No estoy solo. Hay alguien más conmigo. Una voz me habla de la noche, de las sombras. Ahí está de nuevo. Roza las cuerdas de su arpa con las puntas de sus dedos. Mecánicamente, llevo la ocarina a mis labios. Tocamos juntos. El tiempo parece detenerse. El aire se carga de electricidad. El silencio del cementerio se vuelve aún más pesado, más agobiante. ¿Quién eres? Sus ojos me observan, como si pudiesen ver a través de mí. Me recuerdan a alguien cercano. A aventuras por los jardines. A escondites entre la maleza. A encuentros de la mano del destino. Una chispa de entendimiento lucha por abrirse paso entre mis pensamientos y entonces… él se va. Como siempre. El eco de las notas se pierde entre las lápidas.
Hace ya muchos años de esto. Mil cosas más sucedieron. Luche, caí innumerables veces, y me levanté otras tantas. Perdí la cuenta de mis pasos, de las flechas que disparé con mi arco, del tiempo que invertí en las casetas de juegos, en los laberintos del bosque, en la orilla del lago. Aún así, el recuerdo de mis aventuras permanece en mi memoria, grabado a fuego. Con el mismo fuego de la Montaña de la Muerte, de los ojos de Sheik, del cabello de Ganondorf. Y una vez más, quiero volver a viajar a esa tierra. Perderme entre sus árboles, entre sus ríos. Entre su gente.
La hierba se ha secado. Todo tiene un tono triste y apagado, como manchado de nostalgia por recordar tiempos mejores. La pradera se extiende ante mí de nuevo. No hay nada. Ni nadie. Las notas de mi ocarina rasgan el silencio. Al menos, ella sigue aquí. Monto y me dirijo de nuevo al pueblo. Necesito ver a la gente. El camino tensa el nudo en mi garganta. ¿Dónde están los pájaros? ¿Y las ranas chapoteando en el río? ¿Y la brisa agitando mi gorro? ¿Y las flores al borde del camino?
La gente sigue ahí.
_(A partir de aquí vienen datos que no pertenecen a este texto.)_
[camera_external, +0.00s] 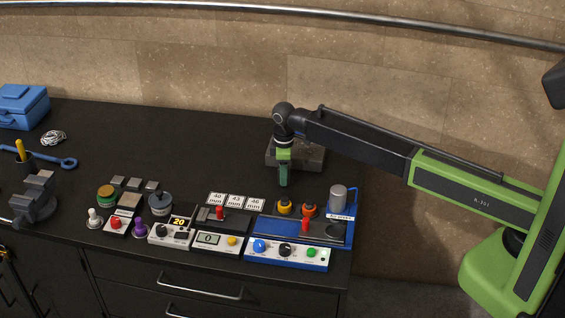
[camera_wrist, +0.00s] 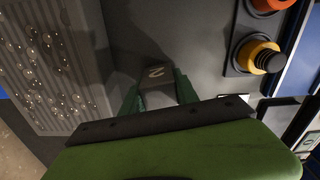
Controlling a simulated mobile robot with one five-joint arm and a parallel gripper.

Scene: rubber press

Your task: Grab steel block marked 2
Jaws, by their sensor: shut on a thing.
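The steel block marked 2 (camera_wrist: 155,73) shows in the wrist view as a small grey block with a pale 2 on it. It sits between the two green fingers of my gripper (camera_wrist: 158,90), which are shut on it. In the external view my gripper (camera_external: 283,180) points straight down over the black bench, behind the yellow and orange knobs. The block cannot be made out there. I cannot tell whether the block touches the bench.
A grey slab (camera_external: 312,157) lies just behind my gripper; its face with droplets (camera_wrist: 50,65) fills the left of the wrist view. A yellow knob (camera_external: 285,206) and an orange knob (camera_external: 309,210) stand in front.

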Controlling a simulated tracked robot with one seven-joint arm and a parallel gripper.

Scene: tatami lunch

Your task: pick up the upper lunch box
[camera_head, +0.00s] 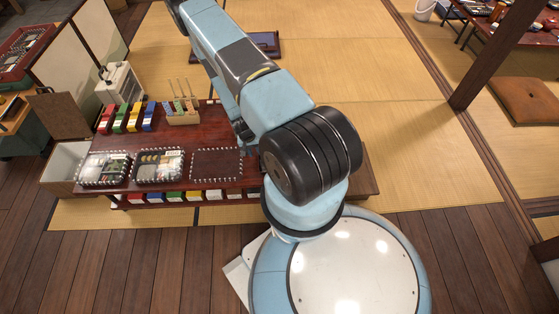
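Two lunch boxes with clear lids and dark, light-dotted rims lie on the dark red low table (240,184). The left lunch box (104,169) is near the table's left end; the middle lunch box (160,166) is just right of it. I cannot tell whether either is stacked on another box. A dark rectangular place with a dotted rim (217,164) lies right of them, with no food visible on it. I cannot make out my gripper.
Coloured boxes (134,117) and a wooden holder with sticks (183,117) stand along the table's back. A pale open bin (66,163) is at its left end. A wooden post (500,55) stands right. The plank floor in front is clear.

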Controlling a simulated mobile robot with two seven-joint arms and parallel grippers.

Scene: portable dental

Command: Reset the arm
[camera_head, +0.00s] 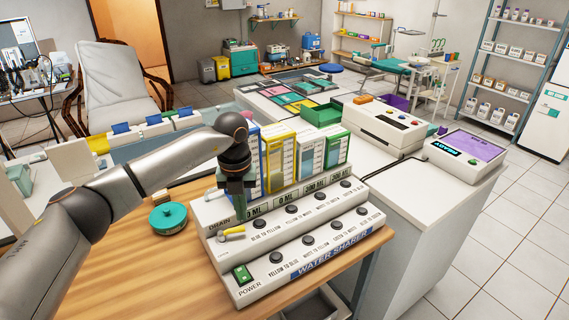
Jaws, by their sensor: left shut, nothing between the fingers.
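My left arm comes in from the left, across the wooden table. Its gripper (238,197) points down over the left end of the water shaker (300,262), just above the drain lever (232,234). The fingers look closed with nothing seen between them; I cannot tell whether they touch the panel. The shaker has rows of black buttons and a green power switch (243,275) at its front left. Several clear containers with coloured frames stand along its back, including a yellow one (280,160) and a green one (336,148). My gripper partly hides the leftmost, blue one. My right gripper is not seen.
A round teal-topped container (168,217) stands on the wooden table (140,270) left of the shaker. Behind are a green tray (322,113), a white device with buttons (384,127) and a purple-topped device (466,150) on a white counter. The table's front left is clear.

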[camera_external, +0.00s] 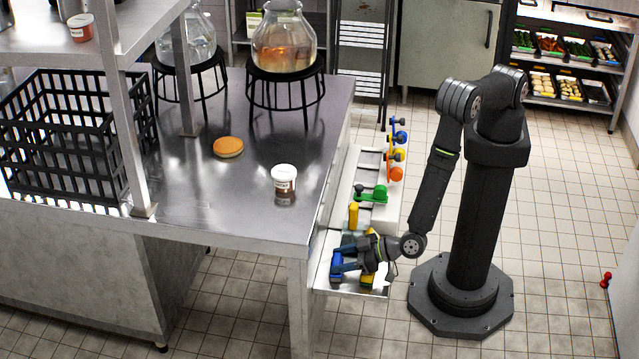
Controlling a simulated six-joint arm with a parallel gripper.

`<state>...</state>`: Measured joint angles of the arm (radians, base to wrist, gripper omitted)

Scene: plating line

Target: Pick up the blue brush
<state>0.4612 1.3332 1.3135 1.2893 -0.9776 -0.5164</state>
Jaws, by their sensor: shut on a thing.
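My gripper (346,260) is low over the light shelf at the right end of the steel table, pointing left. Its jaws are closed around a small blue object (336,267), which looks like the blue brush. The fingers hide part of it, and its bristles cannot be made out. I cannot tell whether it still touches the shelf (323,284). Yellow parts (367,281) show just below and beside the gripper.
A yellow piece (353,215), a green item (377,193), an orange item (394,173) and blue items (399,137) line the white rack behind. The steel table (235,195) holds a jar (284,178), a bun (228,147), flasks on stands and a black crate (70,135).

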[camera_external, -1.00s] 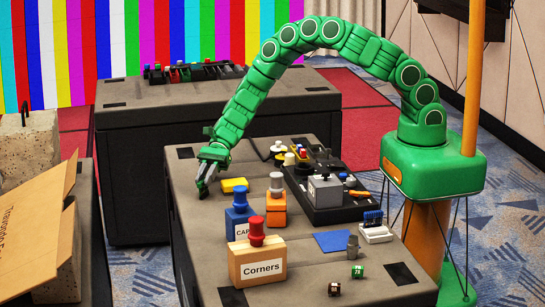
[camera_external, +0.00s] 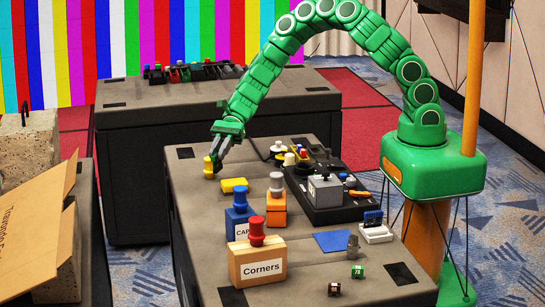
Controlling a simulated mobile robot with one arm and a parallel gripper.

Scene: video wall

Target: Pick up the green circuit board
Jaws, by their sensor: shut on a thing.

Sus movimientos son mecánicos, sus gestos, vacíos. Converso con ellos, pero no tienen nada nuevo que contarme. No hay nada nuevo que decir. El sol no calienta tanto como lo recordaba. Los tejados no son brillantes. Los animales deambulan sin rumbo. Sé que estoy en la misma tierra de antaño. Sé que todo sigue igual, pero a la vez, es diferente. ¿Qué ha ocurrido? ¿Qué ha cambiado? Miro mis manos, curtidas y encallecidas. Yo. He cambiado yo.
Apago mi Nintendo 64 y saco el cartucho. Abro el cajón buscando calmar la melancolía que me ha invadido de repente, pero pocos segundos bastan para saber que es una mala idea. No va a funcionar. Va a pasar lo mismo. Hyrule ya no es lo que era. Ni el Reino Champiñón. Ni la Jungla Jocosa. El tiempo ha secado el color y la vida de todos estos mundos. Puedo seguir viviendo aventuras, pero ya nada va a devolverme la magia que lo envolvía todo en la primera visita, hace muchos años. Ya solo queda el recuerdo de un universo que no existe, que probablemente nunca existió, pero en el que yo viví. Que yo creé.
Y día a día, al echar mano de cada cartucho, dudo. Dudo si ponerlo en la consola y encenderla, porque sé que en el momento en el que lo haga, abro la puerta a que todo se pierda. A que todo desaparezca y se esfume.A que todas las hierbas, las flores, los animales, los sonidos y las historias que empaqueté de pequeña, se evaporen.
Ojalá algún día pudiese volver a esas tierras. De momento, todo queda guardado en mi memoria. Allí, nadie puede quitármelo.